=== WHAT IS REQUIRED ===
Below is a listing; restate from it, character for character, the lines beginning at the line holding "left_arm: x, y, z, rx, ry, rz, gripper" and ending at the line holding "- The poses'", both included.

=== SUPPLIED INFORMATION ===
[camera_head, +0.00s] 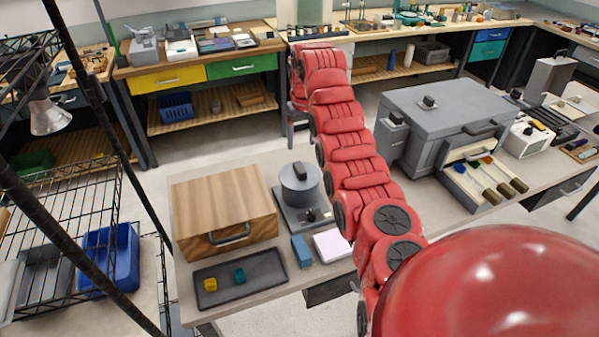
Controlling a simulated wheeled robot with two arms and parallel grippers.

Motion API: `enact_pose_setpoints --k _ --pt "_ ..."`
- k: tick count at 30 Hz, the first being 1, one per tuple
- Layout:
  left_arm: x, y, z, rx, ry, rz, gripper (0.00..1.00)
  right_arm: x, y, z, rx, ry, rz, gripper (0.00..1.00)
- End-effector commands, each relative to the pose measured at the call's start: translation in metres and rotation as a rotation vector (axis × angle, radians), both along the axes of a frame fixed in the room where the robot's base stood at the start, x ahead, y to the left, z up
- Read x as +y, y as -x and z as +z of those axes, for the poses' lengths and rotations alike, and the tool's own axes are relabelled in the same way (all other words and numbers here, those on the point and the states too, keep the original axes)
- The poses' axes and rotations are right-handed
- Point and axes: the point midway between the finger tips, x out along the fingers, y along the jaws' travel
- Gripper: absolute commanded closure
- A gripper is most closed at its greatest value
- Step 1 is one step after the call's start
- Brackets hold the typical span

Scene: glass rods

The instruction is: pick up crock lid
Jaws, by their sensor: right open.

=== RESPONSE TO THE EXERCISE ===
  left_arm: x, y, z, rx, ry, rz, gripper (0.00..1.00)
  right_arm: x, y, z, rx, ry, rz, gripper (0.00..1.00)
- End-effector commands, each relative to the pose measured at the call's start: translation in metres and rotation as a rotation vector (axis × angle, radians), both along the axes of a frame fixed in the room where the robot's base stood at the start, x ahead, y to the left, z up
- Read x as +y, y as -x and z as +z of those axes, for the poses' lengths and rotations alike, and the tool's own axes are relabelled in the same way (all other words and numbers here, those on the point and the states too, keep the original axes)
- The poses' axes and rotations are right-handed

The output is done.